After adding the best fit curve

Note that the default method used is loess.

Code

ggplot(data=exam_data,
       aes(x = MATHS,
           y = ENGLISH)) +
  geom_point() + 
  geom_smooth(size=0.5)

Warning: Using `size` aesthetic for lines was deprecated in ggplot2 3.4.0.
ℹ Please use `linewidth` instead.

`geom_smooth()` using method = 'loess' and formula = 'y ~ x'

The default smoothing method can be overridden as shown below

Code

ggplot(data=exam_data,
       aes(x = MATHS,
           y = ENGLISH)) +
  geom_point() + 
  geom_smooth(method=lm,
              size=0.5)

`geom_smooth()` using formula = 'y ~ x'

2.5. Essential Grammatical Elements in ggplot2: Facets

Facetting generates small multiples (sometimes also called trellis plot), each displaying a different subset of the data.
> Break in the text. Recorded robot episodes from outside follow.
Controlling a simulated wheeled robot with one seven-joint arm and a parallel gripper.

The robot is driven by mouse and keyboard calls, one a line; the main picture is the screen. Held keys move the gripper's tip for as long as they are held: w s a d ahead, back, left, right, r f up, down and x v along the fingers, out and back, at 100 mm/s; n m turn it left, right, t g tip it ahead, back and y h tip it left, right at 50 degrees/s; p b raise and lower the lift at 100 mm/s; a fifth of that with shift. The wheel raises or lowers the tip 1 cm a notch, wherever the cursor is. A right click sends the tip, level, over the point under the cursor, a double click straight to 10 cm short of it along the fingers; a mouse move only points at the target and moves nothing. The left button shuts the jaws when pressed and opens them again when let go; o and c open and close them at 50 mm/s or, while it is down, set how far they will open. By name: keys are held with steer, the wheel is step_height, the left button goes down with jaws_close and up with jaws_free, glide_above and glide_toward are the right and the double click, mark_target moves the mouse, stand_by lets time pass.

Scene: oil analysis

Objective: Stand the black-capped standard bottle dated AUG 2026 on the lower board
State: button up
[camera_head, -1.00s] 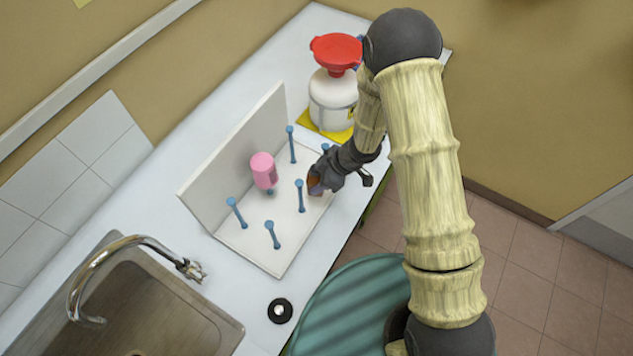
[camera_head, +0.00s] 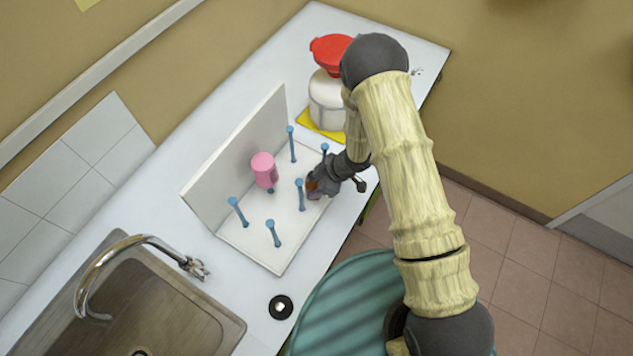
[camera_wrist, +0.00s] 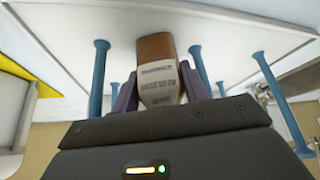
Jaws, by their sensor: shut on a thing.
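My gripper (camera_head: 318,184) is shut on a small brown bottle (camera_wrist: 155,47) with a pale printed label, whose text is too small and blurred to read for certain. Its cap is not visible. In the head view the bottle (camera_head: 311,188) is mostly hidden by the fingers, over the right edge of a white board (camera_head: 258,236) that lies flat with a white upright panel (camera_head: 222,160) behind it. I cannot tell whether the bottle touches the board. Blue pegs (camera_head: 273,234) stand on the board, and a pink bottle (camera_head: 263,170) sits upside down on one.
A white jug with a red funnel (camera_head: 332,52) stands on a yellow tray (camera_head: 318,127) behind the board. A sink (camera_head: 170,310) with a curved tap (camera_head: 120,245) is at lower left. A black ring-shaped item (camera_head: 281,307) lies on the counter. Pegs stand close around the gripper.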

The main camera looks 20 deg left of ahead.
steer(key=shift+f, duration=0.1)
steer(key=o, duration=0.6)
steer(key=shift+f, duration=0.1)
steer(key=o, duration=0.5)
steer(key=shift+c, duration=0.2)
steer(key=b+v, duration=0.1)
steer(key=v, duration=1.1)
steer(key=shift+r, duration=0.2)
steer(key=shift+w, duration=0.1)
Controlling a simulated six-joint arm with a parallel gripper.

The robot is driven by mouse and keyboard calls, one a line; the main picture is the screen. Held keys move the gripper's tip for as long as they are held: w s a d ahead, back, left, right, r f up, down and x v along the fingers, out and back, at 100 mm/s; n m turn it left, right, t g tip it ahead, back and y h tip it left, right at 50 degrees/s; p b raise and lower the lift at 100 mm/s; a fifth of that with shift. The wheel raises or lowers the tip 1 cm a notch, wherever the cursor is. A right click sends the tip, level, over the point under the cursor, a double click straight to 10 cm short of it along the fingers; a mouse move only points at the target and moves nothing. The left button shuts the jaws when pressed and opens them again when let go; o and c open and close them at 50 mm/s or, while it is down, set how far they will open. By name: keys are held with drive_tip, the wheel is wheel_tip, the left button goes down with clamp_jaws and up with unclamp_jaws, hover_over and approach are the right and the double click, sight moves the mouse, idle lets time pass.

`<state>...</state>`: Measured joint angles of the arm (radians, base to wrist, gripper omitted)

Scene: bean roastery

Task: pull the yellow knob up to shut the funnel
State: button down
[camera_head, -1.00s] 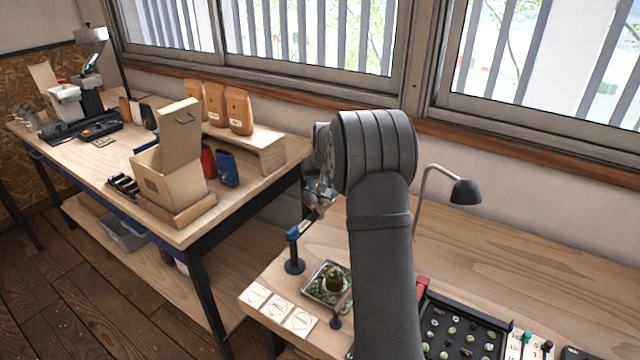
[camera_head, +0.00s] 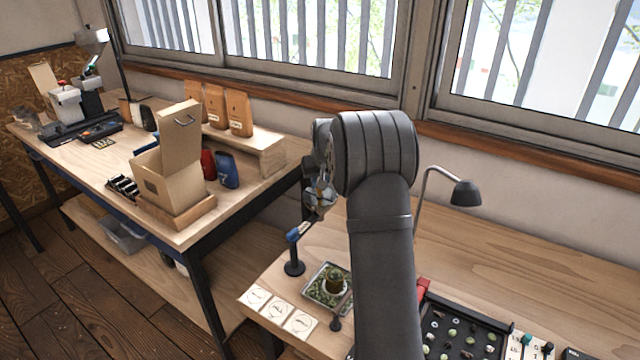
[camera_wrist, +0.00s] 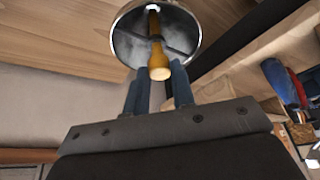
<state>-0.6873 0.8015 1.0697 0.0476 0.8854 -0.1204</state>
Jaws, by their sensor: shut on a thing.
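The metal funnel (camera_wrist: 157,33) shows at the top of the wrist view as a shiny round bowl. The yellow knob (camera_wrist: 158,62) has a long stem running across the bowl and a rounded end toward me. My gripper (camera_wrist: 159,76) has blue fingers closed around the knob's end, with the knob between the tips. How far the stem reaches into the outlet is hidden.
A black post with a blue clamp (camera_head: 293,255) stands near the funnel. A small potted cactus on a tray (camera_head: 316,292), white cards (camera_head: 279,310) and a black sorting tray (camera_head: 462,330) are on the near table.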

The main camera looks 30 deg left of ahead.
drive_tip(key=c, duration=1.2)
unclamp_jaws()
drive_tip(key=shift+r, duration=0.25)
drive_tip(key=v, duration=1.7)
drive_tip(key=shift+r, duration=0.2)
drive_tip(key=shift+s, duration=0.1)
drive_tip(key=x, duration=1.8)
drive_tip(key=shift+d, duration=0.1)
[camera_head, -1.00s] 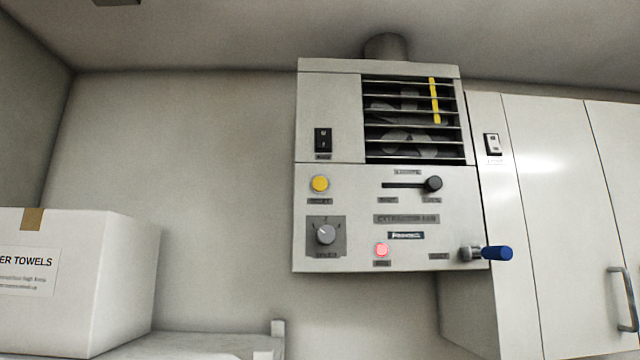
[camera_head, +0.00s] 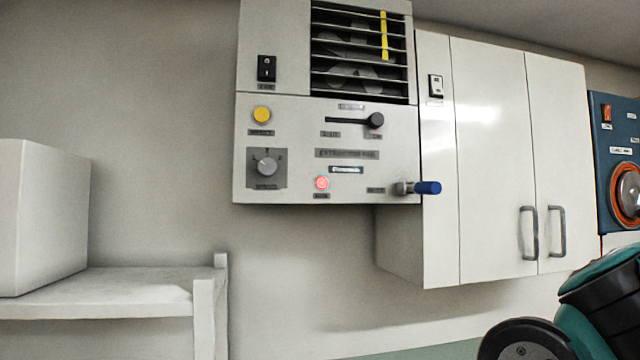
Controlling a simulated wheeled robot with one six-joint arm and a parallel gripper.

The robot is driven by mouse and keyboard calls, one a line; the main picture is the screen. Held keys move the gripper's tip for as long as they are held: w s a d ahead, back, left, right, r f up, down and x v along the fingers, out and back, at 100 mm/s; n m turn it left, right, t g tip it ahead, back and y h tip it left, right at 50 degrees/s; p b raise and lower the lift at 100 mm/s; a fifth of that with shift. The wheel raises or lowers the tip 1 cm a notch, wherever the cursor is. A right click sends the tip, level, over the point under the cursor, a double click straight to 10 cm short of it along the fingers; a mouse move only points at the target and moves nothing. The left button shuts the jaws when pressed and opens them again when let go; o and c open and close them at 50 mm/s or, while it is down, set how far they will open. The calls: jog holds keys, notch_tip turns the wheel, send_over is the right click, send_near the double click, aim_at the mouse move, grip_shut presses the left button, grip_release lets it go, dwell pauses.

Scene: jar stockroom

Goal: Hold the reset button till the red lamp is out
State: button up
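The extractor fan panel (camera_head: 380,145) is a grey box on the wall. The yellow round reset button (camera_head: 262,114) is at its upper left, above a grey rotary knob (camera_head: 265,166). The red lamp (camera_head: 322,183) is lit at the panel's lower middle. A black rocker switch (camera_head: 267,68) is above the button. A slider with a black knob (camera_head: 375,120) and a blue-handled lever (camera_head: 427,188) are on the right side. Nothing touches the button. My gripper is not in view; only teal and black parts of my arm show at lower right.
White cabinets (camera_head: 490,150) with grey handles hang right of the panel, with a small switch (camera_head: 436,86) on the side. A blue machine (camera_head: 612,150) is at far right. A white box (camera_head: 45,215) stands on a shelf (camera_head: 120,290) at left. The space before the panel is clear.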

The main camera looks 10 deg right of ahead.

They are an alternative to aesthetics for displaying additional discrete variables. ggplot2 supports two types of factes, namely: facet_grid() and facet_wrap.
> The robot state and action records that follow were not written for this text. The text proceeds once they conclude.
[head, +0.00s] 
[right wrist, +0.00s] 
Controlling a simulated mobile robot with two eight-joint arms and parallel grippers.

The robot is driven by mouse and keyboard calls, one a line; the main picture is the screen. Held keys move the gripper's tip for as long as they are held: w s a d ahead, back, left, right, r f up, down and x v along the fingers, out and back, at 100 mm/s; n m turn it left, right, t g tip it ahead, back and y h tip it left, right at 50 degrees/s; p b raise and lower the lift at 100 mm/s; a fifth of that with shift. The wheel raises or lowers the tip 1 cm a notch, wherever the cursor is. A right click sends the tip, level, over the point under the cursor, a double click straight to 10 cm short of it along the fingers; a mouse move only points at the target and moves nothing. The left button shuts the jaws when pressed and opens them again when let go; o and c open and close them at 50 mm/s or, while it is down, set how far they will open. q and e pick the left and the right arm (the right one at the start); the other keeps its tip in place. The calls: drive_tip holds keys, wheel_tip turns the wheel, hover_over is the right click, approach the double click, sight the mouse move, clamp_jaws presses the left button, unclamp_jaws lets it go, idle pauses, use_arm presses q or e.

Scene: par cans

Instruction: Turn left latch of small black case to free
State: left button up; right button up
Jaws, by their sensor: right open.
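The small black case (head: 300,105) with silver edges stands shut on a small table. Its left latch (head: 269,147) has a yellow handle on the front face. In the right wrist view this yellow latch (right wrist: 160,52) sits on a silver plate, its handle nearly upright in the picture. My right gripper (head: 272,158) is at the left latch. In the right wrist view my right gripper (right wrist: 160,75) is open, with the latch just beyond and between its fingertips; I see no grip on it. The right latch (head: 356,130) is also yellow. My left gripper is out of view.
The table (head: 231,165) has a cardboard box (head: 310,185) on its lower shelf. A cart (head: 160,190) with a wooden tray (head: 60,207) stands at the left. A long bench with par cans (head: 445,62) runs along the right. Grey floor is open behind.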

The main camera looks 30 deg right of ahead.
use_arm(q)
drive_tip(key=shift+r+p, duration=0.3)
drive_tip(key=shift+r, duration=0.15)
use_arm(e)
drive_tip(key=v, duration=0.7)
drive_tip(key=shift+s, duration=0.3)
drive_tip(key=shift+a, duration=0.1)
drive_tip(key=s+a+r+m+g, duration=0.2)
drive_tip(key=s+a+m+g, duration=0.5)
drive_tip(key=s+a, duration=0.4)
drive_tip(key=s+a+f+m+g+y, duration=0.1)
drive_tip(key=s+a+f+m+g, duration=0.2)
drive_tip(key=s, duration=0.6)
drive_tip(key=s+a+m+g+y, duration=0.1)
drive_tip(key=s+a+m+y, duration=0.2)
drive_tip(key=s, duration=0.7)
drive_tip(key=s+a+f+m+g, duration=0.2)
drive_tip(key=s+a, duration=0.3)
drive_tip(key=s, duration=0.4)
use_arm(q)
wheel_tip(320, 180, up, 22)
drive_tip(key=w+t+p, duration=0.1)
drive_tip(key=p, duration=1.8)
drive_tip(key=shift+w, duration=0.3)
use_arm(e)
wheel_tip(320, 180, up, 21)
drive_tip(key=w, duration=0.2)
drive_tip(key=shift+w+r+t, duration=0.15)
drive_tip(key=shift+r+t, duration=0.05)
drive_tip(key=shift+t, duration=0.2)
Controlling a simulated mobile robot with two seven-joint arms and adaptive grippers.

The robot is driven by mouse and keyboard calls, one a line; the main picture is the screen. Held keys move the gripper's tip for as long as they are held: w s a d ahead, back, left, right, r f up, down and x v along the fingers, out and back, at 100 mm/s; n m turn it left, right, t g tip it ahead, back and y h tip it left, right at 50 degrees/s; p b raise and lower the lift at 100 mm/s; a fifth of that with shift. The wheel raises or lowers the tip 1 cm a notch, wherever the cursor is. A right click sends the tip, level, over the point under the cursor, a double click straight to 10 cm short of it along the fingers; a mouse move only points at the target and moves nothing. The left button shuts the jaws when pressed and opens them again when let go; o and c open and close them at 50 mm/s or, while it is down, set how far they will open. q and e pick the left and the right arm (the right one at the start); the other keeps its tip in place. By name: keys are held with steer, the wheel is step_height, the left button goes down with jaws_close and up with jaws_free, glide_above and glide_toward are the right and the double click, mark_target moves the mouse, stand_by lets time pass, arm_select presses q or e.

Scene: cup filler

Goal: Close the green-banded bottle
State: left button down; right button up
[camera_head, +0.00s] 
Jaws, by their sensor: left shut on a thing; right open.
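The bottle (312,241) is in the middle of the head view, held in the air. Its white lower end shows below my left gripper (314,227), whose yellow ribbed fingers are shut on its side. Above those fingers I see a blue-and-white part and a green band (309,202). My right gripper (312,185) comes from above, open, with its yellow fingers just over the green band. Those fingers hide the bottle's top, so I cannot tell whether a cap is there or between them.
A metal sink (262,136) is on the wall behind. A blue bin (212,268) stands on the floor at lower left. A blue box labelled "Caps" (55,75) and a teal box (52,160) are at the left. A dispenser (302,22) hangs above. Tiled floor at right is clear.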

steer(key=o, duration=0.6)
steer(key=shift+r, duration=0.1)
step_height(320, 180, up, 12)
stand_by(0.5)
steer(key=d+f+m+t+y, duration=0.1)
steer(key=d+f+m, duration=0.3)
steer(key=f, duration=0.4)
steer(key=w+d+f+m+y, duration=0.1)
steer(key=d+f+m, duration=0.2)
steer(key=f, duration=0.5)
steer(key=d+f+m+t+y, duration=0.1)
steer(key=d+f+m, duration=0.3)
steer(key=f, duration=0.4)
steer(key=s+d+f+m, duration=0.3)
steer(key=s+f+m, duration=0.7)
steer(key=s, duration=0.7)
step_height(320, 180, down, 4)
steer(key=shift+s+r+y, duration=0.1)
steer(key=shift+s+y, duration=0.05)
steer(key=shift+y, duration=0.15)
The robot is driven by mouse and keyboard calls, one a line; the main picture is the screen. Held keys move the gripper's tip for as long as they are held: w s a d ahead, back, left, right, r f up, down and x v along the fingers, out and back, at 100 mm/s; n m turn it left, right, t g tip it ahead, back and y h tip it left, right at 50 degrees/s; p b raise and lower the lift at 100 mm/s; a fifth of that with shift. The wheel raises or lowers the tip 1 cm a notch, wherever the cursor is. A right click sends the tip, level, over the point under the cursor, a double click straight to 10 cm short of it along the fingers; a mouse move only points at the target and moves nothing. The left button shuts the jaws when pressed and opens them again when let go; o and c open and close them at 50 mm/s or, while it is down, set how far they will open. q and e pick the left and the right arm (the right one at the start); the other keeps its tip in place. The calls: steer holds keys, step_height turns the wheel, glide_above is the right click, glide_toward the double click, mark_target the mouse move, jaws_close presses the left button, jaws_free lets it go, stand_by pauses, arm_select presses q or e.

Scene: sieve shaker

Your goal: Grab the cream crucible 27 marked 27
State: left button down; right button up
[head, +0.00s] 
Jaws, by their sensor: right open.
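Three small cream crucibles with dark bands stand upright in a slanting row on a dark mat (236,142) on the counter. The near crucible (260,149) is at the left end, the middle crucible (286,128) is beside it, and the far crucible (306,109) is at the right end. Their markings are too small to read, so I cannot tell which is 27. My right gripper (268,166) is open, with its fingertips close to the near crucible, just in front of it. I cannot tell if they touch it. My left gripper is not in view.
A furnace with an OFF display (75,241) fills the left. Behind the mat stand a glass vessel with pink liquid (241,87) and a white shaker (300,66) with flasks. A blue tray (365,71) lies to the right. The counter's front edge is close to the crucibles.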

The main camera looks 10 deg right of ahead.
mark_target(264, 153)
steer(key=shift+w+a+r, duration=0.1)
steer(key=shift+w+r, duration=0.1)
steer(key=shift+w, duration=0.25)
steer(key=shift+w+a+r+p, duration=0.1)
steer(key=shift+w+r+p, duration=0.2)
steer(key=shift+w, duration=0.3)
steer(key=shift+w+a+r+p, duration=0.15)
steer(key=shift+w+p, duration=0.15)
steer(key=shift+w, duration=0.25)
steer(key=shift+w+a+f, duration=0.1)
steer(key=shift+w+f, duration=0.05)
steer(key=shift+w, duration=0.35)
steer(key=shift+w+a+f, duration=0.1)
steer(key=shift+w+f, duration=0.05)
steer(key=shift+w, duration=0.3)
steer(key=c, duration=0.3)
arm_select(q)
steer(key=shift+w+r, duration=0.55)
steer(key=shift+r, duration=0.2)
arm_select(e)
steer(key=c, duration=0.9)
2.5.1. Working with facet_wrap()

facet_wrap wraps a 1d sequence of panels into 2d. This is generally a better use of screen space than facet_grid because most displays are roughly rectangular.

Code

ggplot(data=exam_data,
       aes(x = MATHS)) + 
  geom_histogram(bins=20) +
    facet_wrap(~ CLASS)

2.5.2. facet_grid()

facet_grid() forms a matrix of panels defined by row and column facetting variables. It is most useful when you have two discrete variables, and all combinations of the variables exist in the data.

Code

ggplot(data=exam_data,
       aes(x = MATHS)) + 
  geom_histogram(bins=20) +
    facet_grid(~ CLASS)

2.6. Essential Grammatical Elements in ggplot2: Coordinates

The Coordinates functions map the position of objects onto the plane of the plot. There are a number of different possible coordinate systems to use, they are:

coord_cartesian(): the default cartesian coordinate systems, where you specify x and y values (e.g. allows you to zoom in or out).
coord_flip(): a cartesian system with the x and y flipped.
coord_fixed(): a cartesian system with a “fixed” aspect ratio (e.g. 1.78 for a “widescreen” plot).
coord_quickmap(): a coordinate system that approximates a good aspect ratio for maps.

2.6.1. Working with Coordinate

By the default, the bar chart of ggplot2 is in vertical form.

Code

ggplot(data=exam_data, 
       aes(x=RACE)) +
  geom_bar()

Flipping the chart by using coord_flip().

Code

ggplot(data=exam_data, 
       aes(x=RACE)) +
  geom_bar() + 
  coord_flip()

2.6.2. Changing the y-axis and x-axis range

The scatterplot is slightly misleading because the y-axis and x-axis range are not equal.

Code

ggplot(data=exam_data, 
       aes(x= MATHS, y=ENGLISH)) +
  geom_point() +
  geom_smooth(method=lm, size=0.5)

`geom_smooth()` using formula = 'y ~ x'

The code chunk below fixed both the y-axis and x-axis range from 0-100.

Code

ggplot(data=exam_data, 
       aes(x= MATHS, y=ENGLISH)) +
  geom_point() +
  geom_smooth(method=lm, 
              size=0.5) +  
  coord_cartesian(xlim=c(0,100),
                  ylim=c(0,100))

`geom_smooth()` using formula = 'y ~ x'

2.7. Essential Grammatical Elements in ggplot2: themes

Themes control elements of the graph not related to the data. For example: - background colour - size of fonts - gridlines - colour of labels

Built-in themes include: - theme_gray() (default) - theme_bw() - theme_classic()

A list of theme can be found at this link. Each theme element can be conceived of as either a line (e.g. x-axis), a rectangle (e.g. graph background), or text (e.g. axis title).

2.7.1. Working with theme

Code

ggplot(data=exam_data, 
       aes(x=RACE)) +
  geom_bar() +
  coord_flip() +
  theme_gray()

A horizontal bar chart plotted using theme_classic().

Code

ggplot(data=exam_data, 
       aes(x=RACE)) +
  geom_bar() +
  coord_flip() +
  theme_classic()

A horizontal bar chart plotted using theme_minimal().

Code

ggplot(data=exam_data, 
       aes(x=RACE)) +
  geom_bar() +
  coord_flip() +
  theme_minimal()